【QUORA】たくさん作ると美味しくなる、と言われているのは、なぜですか?

たいした話ではないが、世間では誤解の多い問い。

月に1回、教会の昼飯を作ってます。約40人分です。

普通の家庭料理と比べると、この量を作って「美味しく」なることはあまりありません。家族分だったら美味しいものでも、これくらいの人数分となるとなかなかに難しく、美味しく作るのは大変です。友達の料理研究家(専業)も、「美味しく作れるのは10人分くらいまでよ」と言ってます。つまり、個人的な経験でも、プロの意見でも、「たくさん作ると美味しくなる」ということはないと言っても良いです。

他方、「御飯を炊飯器で炊く」というごく簡単なタスクでも、少人数分だとあまり美味しくなりません。私は会社で小腹が空いた時にちょこっと何かを作って食べることもありますが、だいたいに味つけが雑なものになってしまいます。鍋とか一人用はあまり美味しくありません。

とか考えると、「たくさん作ると美味しくなる」のではなくて、どうやら料理には「適性量」があって、それより少なくても多くてもあまり美味しくならない。普段少人数分しか作ってなくて適性量に至ってなかった人が、たまに適性量に近い量を作った時に美味しく感じたという話なんじゃないかと思います。

じゃあ、その適性量を決めるものは何かと考えると「火の通り方」の要素が一番大きいように思います。少量過ぎてすぐ火が通るものは、だいたい火が通り過ぎになりがち。

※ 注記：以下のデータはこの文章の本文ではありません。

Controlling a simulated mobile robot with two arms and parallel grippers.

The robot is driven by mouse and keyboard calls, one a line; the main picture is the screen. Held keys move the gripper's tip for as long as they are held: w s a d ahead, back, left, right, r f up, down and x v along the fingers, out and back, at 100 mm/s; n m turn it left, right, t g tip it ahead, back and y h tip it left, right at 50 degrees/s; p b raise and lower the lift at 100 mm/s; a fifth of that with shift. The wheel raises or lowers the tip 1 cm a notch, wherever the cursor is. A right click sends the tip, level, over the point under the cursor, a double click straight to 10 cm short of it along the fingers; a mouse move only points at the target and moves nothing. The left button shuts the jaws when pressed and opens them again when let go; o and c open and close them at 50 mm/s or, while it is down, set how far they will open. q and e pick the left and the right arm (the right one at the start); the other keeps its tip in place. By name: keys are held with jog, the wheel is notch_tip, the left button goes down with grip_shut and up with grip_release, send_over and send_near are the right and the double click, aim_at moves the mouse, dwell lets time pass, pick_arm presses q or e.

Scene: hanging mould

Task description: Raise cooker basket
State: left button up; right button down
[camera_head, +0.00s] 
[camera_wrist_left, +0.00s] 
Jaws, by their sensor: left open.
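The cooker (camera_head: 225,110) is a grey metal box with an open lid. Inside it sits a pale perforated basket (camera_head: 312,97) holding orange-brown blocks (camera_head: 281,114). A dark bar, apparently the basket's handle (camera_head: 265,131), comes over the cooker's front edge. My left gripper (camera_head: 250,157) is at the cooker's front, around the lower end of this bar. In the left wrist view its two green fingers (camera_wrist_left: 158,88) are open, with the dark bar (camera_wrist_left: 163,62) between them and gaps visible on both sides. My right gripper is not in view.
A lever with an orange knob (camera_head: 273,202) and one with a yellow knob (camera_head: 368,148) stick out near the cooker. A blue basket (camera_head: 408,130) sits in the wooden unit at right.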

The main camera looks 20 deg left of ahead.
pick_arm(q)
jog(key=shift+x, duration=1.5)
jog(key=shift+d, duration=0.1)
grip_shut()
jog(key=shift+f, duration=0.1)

逆に量が多過ぎると、焼きものでも中の方は煮物と大差ない感じになったりします。また、料理は火の通り具合でも味でも、全体が均質になっているとイマイチ美味しくなかったりします。量が少ないと、どうしても「ムラ」がなくなってしまいがち。量が多いと「ムラ」があり過ぎたり、それを避けようとすると全体に火が通り過ぎていたり。

味については、量が多いと味がつきにくいせいで、薄くなり過ぎたり濃くなり過ぎたりしがちだし、量が少ないと量がシビアになったりします。その辺が楽な分量というのはありますね。ただしこれは、自分が普段作っている量が一番「勘」が働きやすいというのもあって、多いとどう少ないとどうということでもなかったりします。